While it was not the case in the Netflix competition, modern instances of recommendation systems will incorporate similarities across the userbase as well. For example, a friendship indicator, as might be extracted from a social network, could be a viable predictor for estimating the ranking of a particular movie.

In short, then, our input to the general recommendation system is likely to be a preference matrix, an item similarity matrix, and a user similarity matrix; and the metrics used to compute the similarity matrices are open ended. Moreover, for large e-commerce sites, the preference matrix will often be large and sparse, so computational considerations will be important.


The most common solution to the recommendation system problem is known as collaborative filtering. This idea takes only an incomplete user-item preference matrix as input. The output is a complete user-item preference matrix, providing estimates of preferences that were unobserved.

k-Nearest Neighborhood

The simplest approach is to use the preference matrix itself to discern likeness between users. After adjusting for individual skew–some folks might like most movies; others, few films–it is easy to compute pairwise Pearson correlations of item-preference vectors between users. Choosing the top-k most similar users induces a peer group, a k-nearest neighborhood, for each user. Rankings can then be averaged over each peer group.

Clustering Methods

Recommendation systems often rely on clustering methods as a preprocessing step to a k-nearest neighborhood approach. This significantly reduces computational complexity, as k-nearest neighbors no longer need to be computed across the entire user base. While there are ad-hoc clustering methods available, key results are more often attributed to various matrix factorizations of the user-item preference matrix.
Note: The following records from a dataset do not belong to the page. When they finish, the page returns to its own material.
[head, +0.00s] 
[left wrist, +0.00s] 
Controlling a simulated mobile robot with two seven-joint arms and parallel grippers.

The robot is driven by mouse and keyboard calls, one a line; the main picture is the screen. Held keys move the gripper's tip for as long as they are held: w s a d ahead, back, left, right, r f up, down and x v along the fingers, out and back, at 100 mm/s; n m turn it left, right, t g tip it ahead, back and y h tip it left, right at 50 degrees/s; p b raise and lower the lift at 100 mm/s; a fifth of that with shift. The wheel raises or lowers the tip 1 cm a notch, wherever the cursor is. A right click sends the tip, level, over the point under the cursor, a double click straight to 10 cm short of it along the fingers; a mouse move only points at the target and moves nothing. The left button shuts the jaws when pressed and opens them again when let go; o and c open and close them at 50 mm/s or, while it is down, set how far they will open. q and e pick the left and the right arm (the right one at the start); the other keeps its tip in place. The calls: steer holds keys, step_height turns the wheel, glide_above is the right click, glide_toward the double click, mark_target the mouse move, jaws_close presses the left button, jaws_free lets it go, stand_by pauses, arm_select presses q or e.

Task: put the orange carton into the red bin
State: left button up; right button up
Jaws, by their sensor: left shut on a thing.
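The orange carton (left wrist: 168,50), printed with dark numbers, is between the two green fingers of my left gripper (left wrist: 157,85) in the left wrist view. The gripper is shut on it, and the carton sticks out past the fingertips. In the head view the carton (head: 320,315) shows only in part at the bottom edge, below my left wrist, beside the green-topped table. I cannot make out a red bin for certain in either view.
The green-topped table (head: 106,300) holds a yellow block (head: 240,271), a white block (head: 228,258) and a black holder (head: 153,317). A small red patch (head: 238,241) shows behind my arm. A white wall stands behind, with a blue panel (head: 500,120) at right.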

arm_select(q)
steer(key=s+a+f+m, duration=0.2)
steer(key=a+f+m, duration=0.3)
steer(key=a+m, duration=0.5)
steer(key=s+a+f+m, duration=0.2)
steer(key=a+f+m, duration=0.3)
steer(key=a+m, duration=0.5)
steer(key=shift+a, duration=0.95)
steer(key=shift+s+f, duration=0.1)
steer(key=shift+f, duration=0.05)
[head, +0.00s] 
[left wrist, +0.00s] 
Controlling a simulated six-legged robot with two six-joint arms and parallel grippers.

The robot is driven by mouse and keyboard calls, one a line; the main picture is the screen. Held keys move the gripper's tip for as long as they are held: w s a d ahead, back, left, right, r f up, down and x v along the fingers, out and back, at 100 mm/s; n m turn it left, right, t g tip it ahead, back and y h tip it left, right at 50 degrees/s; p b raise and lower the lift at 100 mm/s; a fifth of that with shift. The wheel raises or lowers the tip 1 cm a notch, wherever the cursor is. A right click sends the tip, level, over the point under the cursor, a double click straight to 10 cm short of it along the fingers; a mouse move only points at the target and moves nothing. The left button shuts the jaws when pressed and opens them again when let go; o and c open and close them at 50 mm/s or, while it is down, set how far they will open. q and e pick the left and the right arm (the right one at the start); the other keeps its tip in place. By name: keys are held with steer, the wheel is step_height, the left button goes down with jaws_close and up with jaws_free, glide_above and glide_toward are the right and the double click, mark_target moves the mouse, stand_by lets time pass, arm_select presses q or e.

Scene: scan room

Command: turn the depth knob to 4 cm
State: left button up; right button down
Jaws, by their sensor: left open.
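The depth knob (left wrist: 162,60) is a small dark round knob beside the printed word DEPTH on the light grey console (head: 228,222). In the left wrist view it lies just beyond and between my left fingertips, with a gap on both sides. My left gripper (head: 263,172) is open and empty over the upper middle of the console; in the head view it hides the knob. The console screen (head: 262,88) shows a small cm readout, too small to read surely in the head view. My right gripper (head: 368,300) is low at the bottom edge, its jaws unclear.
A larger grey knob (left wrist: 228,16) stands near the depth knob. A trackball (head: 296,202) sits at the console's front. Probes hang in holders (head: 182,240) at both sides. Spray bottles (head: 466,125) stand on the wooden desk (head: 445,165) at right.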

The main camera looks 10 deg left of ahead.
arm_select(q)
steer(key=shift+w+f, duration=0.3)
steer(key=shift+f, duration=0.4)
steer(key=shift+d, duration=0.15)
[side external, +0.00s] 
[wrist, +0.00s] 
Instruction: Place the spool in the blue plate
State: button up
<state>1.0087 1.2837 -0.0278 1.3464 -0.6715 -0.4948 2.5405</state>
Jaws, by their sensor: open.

The key idea relies on a dimensional reduction. We suppose that users might be well represented in some k-dimensional vector space; and similarly, albeit a different k-dimensional vector space, for items. Let \(d_{ij}\) be the user-item preference for user i and item j; \(\tilde{u}_i\), the preferences for user i in the lower dimensional space; \(\tilde{v}_j\), the preferences associated with item j in its lower dimensional space. Then, \(d_{ij}\) is approximated by the inner product. We show both the scalar and matrix forms of the approximation below:

\[ \begin{align*} d_{ij} & \sim \tilde{u}_i \cdot \tilde{v}_j \\ D & \sim U \cdot V^{\top} \end{align*} \]
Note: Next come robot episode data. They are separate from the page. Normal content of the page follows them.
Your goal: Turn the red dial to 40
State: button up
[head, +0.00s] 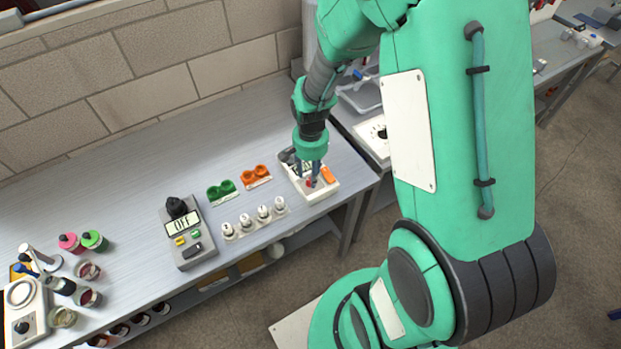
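A small white device (322,191) sits near the right end of the grey workbench. A small red part (310,183) shows on its top, and this looks like the red dial. My gripper (311,178) points down over the device, with its fingertips at the red part. The fingers hide much of the dial, and I cannot tell whether they touch or grip it. The dial's scale and its present setting are too small and too covered to read. An orange part (327,175) shows on the device's right side.
On the bench (130,180) left of the device are an orange holder (256,176), a green holder (222,189), a row of several white pieces (246,221) and a grey box with an "OFF" display (183,222). Jars and a white instrument (25,325) stand far left.

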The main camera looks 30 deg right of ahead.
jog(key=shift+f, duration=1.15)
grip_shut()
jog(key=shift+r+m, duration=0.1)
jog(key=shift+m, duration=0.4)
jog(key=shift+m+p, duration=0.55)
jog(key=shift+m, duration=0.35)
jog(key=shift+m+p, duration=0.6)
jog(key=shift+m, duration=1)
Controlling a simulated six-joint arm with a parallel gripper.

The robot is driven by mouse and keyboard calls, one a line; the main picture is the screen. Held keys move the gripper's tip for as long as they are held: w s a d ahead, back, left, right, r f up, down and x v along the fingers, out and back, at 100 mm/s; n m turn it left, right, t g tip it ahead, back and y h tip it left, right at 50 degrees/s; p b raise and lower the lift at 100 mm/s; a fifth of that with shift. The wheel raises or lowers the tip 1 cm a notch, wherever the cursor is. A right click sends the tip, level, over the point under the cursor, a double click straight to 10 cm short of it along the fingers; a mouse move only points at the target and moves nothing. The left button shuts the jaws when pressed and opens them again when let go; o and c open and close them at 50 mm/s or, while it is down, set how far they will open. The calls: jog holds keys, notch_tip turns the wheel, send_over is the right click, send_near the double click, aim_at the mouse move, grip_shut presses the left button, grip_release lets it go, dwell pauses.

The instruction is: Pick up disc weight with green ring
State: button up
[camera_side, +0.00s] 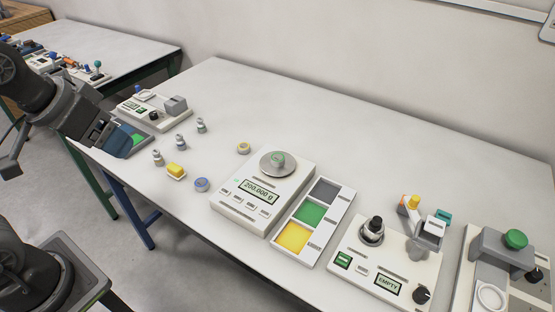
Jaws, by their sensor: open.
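The disc weight with green ring (278,158) sits on the round metal pan of the white scale (235,207), whose display reads 200.000 g. My gripper (107,142) is at the left, over the far left part of the table, well away from the disc. It is open, and I see nothing held in it. Its fingertips are hard to make out against the tray behind.
The table behind is clear.

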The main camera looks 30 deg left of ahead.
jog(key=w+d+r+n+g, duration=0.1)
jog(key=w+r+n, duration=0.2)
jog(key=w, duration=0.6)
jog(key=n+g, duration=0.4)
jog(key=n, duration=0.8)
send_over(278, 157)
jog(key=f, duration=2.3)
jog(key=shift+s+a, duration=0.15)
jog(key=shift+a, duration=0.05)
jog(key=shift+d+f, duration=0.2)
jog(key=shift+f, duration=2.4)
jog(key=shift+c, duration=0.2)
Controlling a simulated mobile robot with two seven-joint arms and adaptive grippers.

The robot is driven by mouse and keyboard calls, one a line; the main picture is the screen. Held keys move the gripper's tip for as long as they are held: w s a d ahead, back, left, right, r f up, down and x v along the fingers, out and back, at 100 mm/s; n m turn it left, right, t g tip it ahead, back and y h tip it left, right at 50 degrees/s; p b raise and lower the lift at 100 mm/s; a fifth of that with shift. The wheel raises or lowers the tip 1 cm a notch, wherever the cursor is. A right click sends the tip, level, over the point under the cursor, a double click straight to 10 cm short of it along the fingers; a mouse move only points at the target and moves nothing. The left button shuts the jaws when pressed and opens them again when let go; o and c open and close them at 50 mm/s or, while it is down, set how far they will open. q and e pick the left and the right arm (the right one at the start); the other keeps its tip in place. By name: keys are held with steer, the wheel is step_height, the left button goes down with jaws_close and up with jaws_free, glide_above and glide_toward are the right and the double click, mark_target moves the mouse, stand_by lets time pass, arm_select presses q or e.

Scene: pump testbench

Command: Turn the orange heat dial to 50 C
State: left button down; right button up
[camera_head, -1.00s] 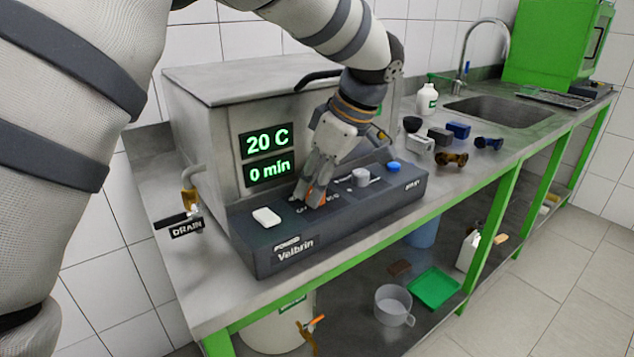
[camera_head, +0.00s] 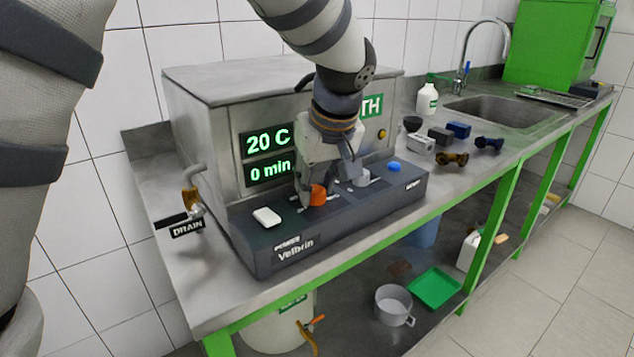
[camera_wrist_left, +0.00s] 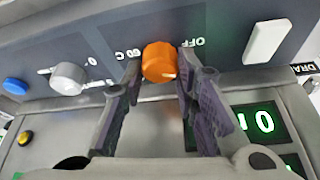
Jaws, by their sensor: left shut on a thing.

This framework calls to mind the well known singular value decomposition, also known as principal component analysis. For the purposes of recommendation systems, the SVD is a useful construct on which to develop more general matrix factorization methods. In particular, methods in this family exist that can handle both the partial missingness and the scaling issues associated with the large size of typical user-item preference matrices.

To be precise, we would want to minimize the Frobenius norm over \(\mathcal{I}\), the index set where \(d_{ij}\) is observed:

\[ \begin{align*} \underset{U,V}{\min} \sum_{i,j\in\mathcal{I}} \left(d_{ij} - \tilde{u}_i \cdot \tilde{v}_j\right)^2 \end{align*} \]

With additional regularization terms, penalizing norms of \(U\) and \(V\), this method is attributed to Simon Funk and was used as part of the Netflix prize-winning algorithm.

Other variations that consider non-negativity constraints are available, and off-the-shelf, stochastic gradient, solvers can be deployed successfully.

Graph Based Methods

The user-item preference matrix, where it contains data, induces a bipartite graph \(\mathcal{B}\), and the goal of our recommendation system, that is, to provide an estimate of unobserved preferences, might be recast as a link-prediction problem. To be precise, any edge missing from \(\mathcal{B}\) is an unknown preference between a specific user and a specific movie, and a signed-network, link-prediciton approach would provide a positive or negative value for such edges.

Interestingly, graph based methods generalize more easily to the scenario above, the one where similarity matrices are provided as auxilliary data. In terms of a graph structure, the similarity matrices induce edges within users as well as within movies. Thus, the bipartite property is lost. However, we can make progress via random walks. In particular, it is possible to generalize the PageRank algorithm with restarts at the user for whom we wish to make recommendations. Such a walk would necessarily alternate regularly between the users and movies, thus leveraging the original bipartite structure.